There was this lightning move, all-powerful, by Secretariat the first time he came past the grandstand and glided into the clubhouse turn.
"There was this great leap forward which was incredible to see," remembers his most attentive admirer and owner, Penny Chenery (formerly Tweedy), now in Kentucky. "It reinforced for all of us how much natural ability he had. This was proven so many times but in the Preakness it was different. I'm often asked about his 31-length victory in the Belmont Stakes three weeks later. That was indeed impressive.
"But at Pimlico, when he made that move, we knew it was going to be his day. It elevated him to a new level. And he won with relative ease."
Secretariat was calm in the paddock but the saddling in the infield "seemed to take forever." There was that stirring from the restless crowd that gave off the sound of a squadron of impatient locusts, eager for action. She and former husband, John, were confident the pride of Meadow Stable was ready for a mighty effort but refused to allow themselves to become too taken up with the importance of the impending race.
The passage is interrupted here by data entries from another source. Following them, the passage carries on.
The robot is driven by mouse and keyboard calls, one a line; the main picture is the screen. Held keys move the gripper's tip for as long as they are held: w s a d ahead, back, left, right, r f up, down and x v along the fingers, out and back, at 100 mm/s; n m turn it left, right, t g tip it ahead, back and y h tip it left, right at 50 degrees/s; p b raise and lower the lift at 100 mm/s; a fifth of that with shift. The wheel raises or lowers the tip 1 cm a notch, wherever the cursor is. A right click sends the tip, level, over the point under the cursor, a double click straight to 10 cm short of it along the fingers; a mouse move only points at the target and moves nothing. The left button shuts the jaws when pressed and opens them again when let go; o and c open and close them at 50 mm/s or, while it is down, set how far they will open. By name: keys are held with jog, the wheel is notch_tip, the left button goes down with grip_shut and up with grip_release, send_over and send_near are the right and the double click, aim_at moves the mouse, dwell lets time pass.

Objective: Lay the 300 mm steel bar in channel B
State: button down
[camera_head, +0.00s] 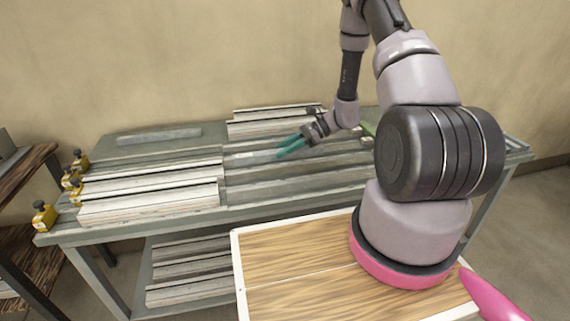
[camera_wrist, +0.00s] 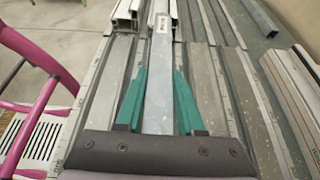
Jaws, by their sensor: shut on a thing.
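In the wrist view my gripper (camera_wrist: 160,73) has its two teal fingers on either side of a flat grey steel bar (camera_wrist: 159,105), shut on it. The bar runs lengthwise away from me, with a small pale label near its far end. It lines up with the long grooves of the bench below; I cannot tell whether it touches them. In the head view my gripper (camera_head: 290,147) is low over the middle of the grooved bench (camera_head: 300,176), and the bar (camera_head: 248,157) shows faintly to its left. No letter marking channel B is legible.
Pale slotted profiles (camera_head: 150,188) fill the bench's left part, beside yellow clamps (camera_head: 44,215). More profiles (camera_head: 262,118) stand at the back. Another grey bar (camera_head: 158,135) lies at the back left; it also shows in the wrist view (camera_wrist: 260,17). A lower shelf holds more profiles (camera_head: 190,270).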

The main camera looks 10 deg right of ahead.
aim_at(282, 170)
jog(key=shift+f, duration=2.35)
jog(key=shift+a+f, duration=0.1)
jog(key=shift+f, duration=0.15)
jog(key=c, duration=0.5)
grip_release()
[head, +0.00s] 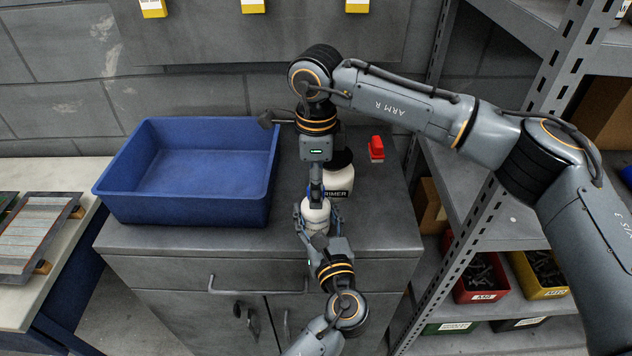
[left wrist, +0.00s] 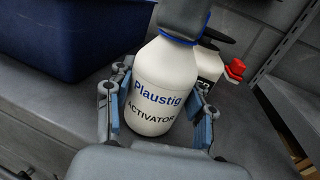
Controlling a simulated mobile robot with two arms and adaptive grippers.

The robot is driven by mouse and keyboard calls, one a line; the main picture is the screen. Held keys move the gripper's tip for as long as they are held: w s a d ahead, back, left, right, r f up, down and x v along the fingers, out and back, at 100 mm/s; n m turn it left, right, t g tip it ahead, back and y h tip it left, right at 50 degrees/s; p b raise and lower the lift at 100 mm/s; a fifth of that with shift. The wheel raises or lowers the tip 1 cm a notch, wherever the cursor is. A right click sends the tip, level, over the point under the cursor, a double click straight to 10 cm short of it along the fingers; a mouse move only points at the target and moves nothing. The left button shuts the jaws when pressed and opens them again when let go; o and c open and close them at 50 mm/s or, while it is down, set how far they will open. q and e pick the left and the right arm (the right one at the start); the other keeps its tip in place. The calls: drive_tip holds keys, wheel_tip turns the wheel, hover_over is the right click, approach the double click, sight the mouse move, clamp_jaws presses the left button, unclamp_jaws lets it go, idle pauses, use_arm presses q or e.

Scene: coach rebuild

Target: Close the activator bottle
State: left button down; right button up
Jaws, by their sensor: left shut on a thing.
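The activator bottle (head: 316,216) is white and stands upright on the grey cabinet top. In the left wrist view the bottle (left wrist: 165,88) shows its "Plaustig ACTIVATOR" label. My left gripper (head: 320,228) is shut around its body, with blue-padded fingers on both sides (left wrist: 158,112). My right gripper (head: 316,188) points straight down over the bottle's neck. A blue band shows at the neck in the left wrist view, below a dark grey shape. The mouth and any cap are hidden, and I cannot tell whether the right fingers are closed on something.
A primer bottle (head: 341,183) with a dark top stands close behind. A small red object (head: 376,149) lies behind it to the right. An empty blue bin (head: 118,200) fills the cabinet's left side. Metal shelving (head: 470,225) stands at right. The cabinet's front right corner is clear.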

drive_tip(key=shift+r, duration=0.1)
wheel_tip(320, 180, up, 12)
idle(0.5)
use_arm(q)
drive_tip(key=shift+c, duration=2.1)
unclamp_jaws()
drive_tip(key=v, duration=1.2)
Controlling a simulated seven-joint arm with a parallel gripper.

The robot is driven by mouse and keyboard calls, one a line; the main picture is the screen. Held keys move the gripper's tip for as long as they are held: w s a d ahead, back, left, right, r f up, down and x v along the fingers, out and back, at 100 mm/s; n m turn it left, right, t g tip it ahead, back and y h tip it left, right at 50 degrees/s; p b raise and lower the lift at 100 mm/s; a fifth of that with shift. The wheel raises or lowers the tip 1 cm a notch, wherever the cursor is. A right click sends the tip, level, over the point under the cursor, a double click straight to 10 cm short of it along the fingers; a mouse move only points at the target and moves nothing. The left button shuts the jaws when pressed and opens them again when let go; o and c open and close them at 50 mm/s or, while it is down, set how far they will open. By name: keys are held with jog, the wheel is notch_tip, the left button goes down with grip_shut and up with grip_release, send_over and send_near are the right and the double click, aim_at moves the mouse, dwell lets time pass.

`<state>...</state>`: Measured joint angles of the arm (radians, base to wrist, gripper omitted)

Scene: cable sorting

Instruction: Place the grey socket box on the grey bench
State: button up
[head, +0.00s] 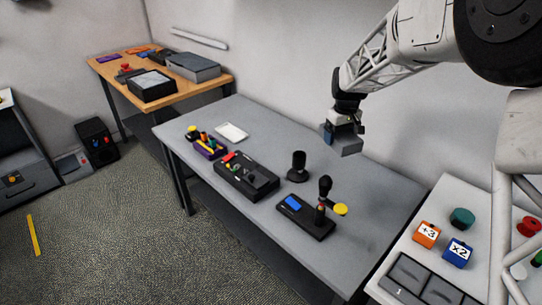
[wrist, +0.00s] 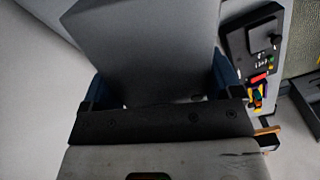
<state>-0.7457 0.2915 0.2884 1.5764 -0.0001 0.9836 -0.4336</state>
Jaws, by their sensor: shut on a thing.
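My gripper (head: 343,136) is shut on the grey socket box (head: 346,147), which hangs below the fingers. In the wrist view the box (wrist: 145,45) fills the upper middle, between the two blue fingers of my gripper (wrist: 158,82). Its far end runs out of the frame there. The grey bench (head: 262,142) stretches below and to the left in the head view. The box appears to be above the back part of the bench top, near the wall. The exact gap between them is hard to tell.
A wooden table (head: 190,94) is behind left. The bench's back middle looks clear.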

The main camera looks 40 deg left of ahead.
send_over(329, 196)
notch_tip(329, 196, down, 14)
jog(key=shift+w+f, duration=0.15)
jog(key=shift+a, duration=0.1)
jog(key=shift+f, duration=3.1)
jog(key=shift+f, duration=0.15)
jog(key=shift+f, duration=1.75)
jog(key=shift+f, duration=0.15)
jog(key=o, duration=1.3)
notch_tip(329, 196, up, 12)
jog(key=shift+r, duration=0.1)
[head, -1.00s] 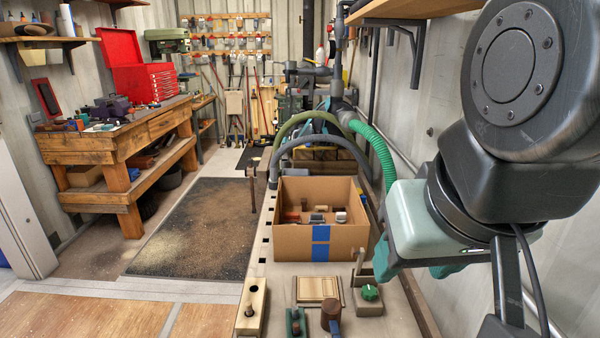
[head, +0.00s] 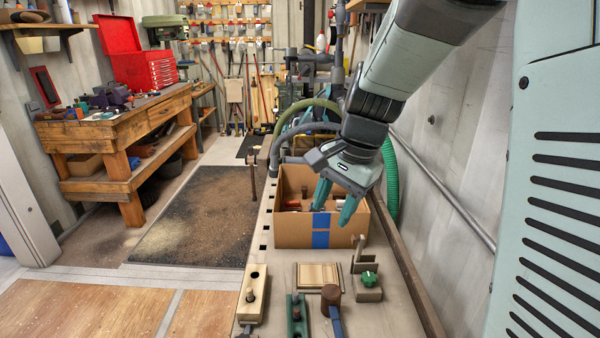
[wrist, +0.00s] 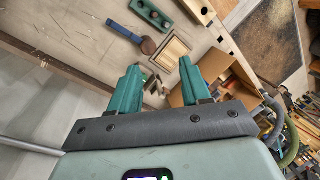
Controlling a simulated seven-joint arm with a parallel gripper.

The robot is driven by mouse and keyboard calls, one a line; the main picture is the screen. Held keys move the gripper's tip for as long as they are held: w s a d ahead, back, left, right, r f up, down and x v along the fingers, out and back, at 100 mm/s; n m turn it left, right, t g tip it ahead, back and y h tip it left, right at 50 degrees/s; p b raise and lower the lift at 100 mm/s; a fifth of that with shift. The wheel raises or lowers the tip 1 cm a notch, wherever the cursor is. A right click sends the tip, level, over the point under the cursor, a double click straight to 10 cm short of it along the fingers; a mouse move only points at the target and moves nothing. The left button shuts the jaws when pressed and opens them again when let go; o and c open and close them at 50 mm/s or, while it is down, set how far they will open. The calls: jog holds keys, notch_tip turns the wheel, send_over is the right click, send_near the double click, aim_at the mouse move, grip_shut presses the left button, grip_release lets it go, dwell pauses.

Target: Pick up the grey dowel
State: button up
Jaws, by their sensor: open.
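My gripper (head: 331,216) has two teal fingers spread apart, with nothing between them. In the head view they hang in front of the right part of the cardboard box (head: 292,236) and cover some of its inside. In the wrist view the gripper (wrist: 159,64) is open, with the box (wrist: 241,73) beyond the right finger. I cannot single out the grey dowel with certainty. Small pieces lie in the box, including an upright brown one (head: 304,191). A greyish-brown peg (head: 250,294) stands in a pale wooden block (head: 256,277) on the bench.
Near the front of the bench are a green block (head: 297,327), a mallet (head: 331,296), a wooden panel (head: 312,277) and a block with a green knob (head: 369,279). Hoses arch behind the box. The wall and a rail are close on the right.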

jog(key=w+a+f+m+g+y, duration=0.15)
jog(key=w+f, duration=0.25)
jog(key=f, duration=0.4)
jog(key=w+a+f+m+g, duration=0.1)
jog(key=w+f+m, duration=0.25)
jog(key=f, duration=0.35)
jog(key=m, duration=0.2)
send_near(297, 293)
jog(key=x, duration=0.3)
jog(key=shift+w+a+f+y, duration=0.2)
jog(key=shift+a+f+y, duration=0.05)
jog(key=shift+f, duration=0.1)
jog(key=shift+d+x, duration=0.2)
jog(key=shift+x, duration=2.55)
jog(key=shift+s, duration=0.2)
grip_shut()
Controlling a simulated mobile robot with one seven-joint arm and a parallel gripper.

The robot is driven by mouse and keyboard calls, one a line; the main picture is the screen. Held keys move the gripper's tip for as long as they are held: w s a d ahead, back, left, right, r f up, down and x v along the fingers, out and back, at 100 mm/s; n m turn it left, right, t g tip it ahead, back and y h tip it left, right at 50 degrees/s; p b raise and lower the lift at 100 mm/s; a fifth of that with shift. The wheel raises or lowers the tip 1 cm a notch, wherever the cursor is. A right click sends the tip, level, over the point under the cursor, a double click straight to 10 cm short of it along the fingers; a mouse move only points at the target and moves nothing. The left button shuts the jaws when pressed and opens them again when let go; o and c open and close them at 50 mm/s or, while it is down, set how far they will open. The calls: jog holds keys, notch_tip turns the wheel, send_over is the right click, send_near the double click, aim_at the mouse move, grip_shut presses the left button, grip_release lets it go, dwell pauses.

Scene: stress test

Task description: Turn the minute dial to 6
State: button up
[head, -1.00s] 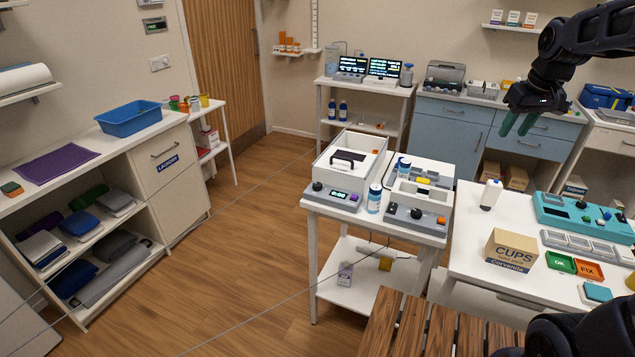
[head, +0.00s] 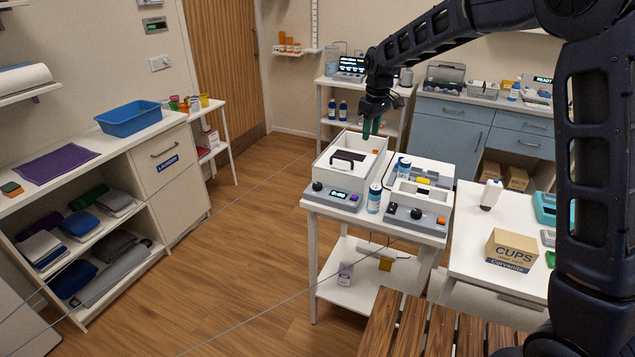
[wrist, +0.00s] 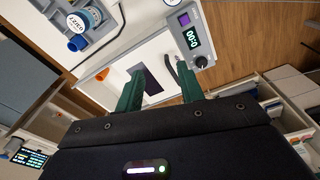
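A white box-shaped device (head: 368,176) with a black handle stands on the white cart. Its grey front panel carries a round black knob (head: 317,186), a lit display (head: 339,195) and a purple button (head: 354,198). In the wrist view the knob (wrist: 201,62) is at upper right, beside the display (wrist: 190,40), which seems to read 0:00. I cannot read any marks around the knob. My gripper (head: 371,130) is above the back of the device, away from the knob. In the wrist view its green fingers (wrist: 161,75) are apart with nothing held between them.
A second grey device (head: 417,214) with a dark knob and orange button stands to the right. A blue-and-white bottle (head: 374,198) stands between the devices. A CUPS box (head: 511,250) is on the right-hand table (head: 470,232). Floor left of the cart is clear.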

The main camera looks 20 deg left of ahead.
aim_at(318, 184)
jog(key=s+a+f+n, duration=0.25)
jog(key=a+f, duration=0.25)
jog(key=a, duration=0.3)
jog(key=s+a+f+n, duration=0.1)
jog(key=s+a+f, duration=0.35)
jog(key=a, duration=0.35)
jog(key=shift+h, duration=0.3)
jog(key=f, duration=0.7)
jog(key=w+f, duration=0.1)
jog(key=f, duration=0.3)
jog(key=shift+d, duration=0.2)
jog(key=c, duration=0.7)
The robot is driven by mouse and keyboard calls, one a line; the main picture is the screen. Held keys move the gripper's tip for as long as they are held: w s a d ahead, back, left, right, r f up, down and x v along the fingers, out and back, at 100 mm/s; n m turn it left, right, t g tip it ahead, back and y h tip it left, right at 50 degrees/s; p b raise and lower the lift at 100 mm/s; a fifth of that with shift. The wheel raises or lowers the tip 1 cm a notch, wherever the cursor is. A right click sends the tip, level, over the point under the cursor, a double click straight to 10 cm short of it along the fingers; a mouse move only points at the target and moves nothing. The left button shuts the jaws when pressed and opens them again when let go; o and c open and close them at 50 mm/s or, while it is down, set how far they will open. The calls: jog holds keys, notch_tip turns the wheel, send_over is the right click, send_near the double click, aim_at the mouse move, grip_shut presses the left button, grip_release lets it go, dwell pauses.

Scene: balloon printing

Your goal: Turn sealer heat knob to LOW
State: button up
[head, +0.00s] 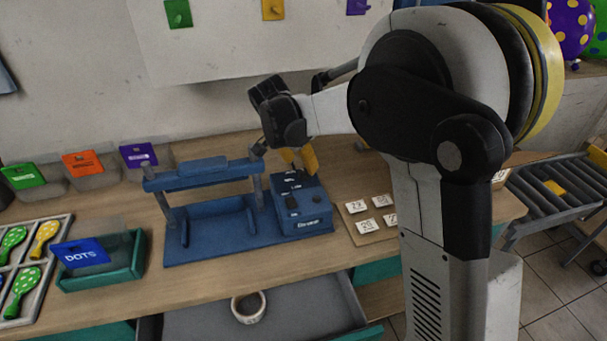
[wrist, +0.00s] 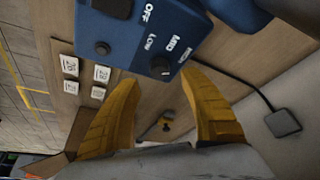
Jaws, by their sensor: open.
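The blue sealer (head: 210,215) stands on the wooden bench, with a frame at left and a control box (head: 298,205) at right. In the wrist view the control box (wrist: 140,30) shows the labels OFF, LOW and MID, plus a partly cut-off one. In the head view my gripper (head: 298,160) is just behind the box.
White number cards (head: 368,215) lie on a board right of the box. A teal bin (head: 100,270) with a DOTS card and a balloon tray (head: 35,250) are at left. An open drawer (head: 290,310) holds a tape roll (head: 249,307). A cable (wrist: 235,85) runs beside the box.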

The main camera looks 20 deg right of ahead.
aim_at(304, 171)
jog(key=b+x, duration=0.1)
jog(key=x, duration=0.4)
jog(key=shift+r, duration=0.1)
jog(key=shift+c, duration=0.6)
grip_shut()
Secretariat quickly put them at ease with his well-coordinated, smoothly accelerated shift into overdrive.
"It was as if Secretariat said to Ronnie [jockey Ron Turcotte], 'I want to get along with this business,' " explains Ms. Chenery. "He took the race out of Ronnie's hands. And Ronnie to his credit, let Secretariat set the tempo with style and brilliance. Secretariat seemed to be playing the game all by himself."
What occurred before and after the race on Preakness Day o 1973 doesn't make for fond recall, however. At the old Pimlico Hotel, located just off the racetrack property, the Secretariat party had been trying to while away the early afternoon in the restaurant before enduring the track-side wait that is considered an eternity by every owner with a horse in the field.
Then we got the disturbing news that a parking lot attendant, who had been drinking, had smashed up our new Mercedes-Benz, the one Secretariat had bought us," Ms. Chenery recalls.
Still there was more difficulty to come on this otherwise victorious day. On their way to the winner's circle to accept the Woodlawn Vase and participate in the post-race ceremony, her husband's wallet was lifted in the crush of the crowd.
nTC Secretariat also was to be denied an official record. Another robbery of sorts. Pimlico had a timing system that was suspect. Secretariat's reading for the mile and three-sixteenths was reported as 1.55. However, the Daily Racing Form listed the effort as 1:53 2/5, which qualified as a track record. This evolved into a point of debate, especially after Secretariat won the Triple Crown and could look back on thoroughly substantiated records for both the Derby and Belmont.
The Preakness would have meant an unprecedented shattering of all three marks. However, the Maryland Racing Commission, under Commissioner Newton Brewer, held a hearing and corrected the time to 1:54 2/5.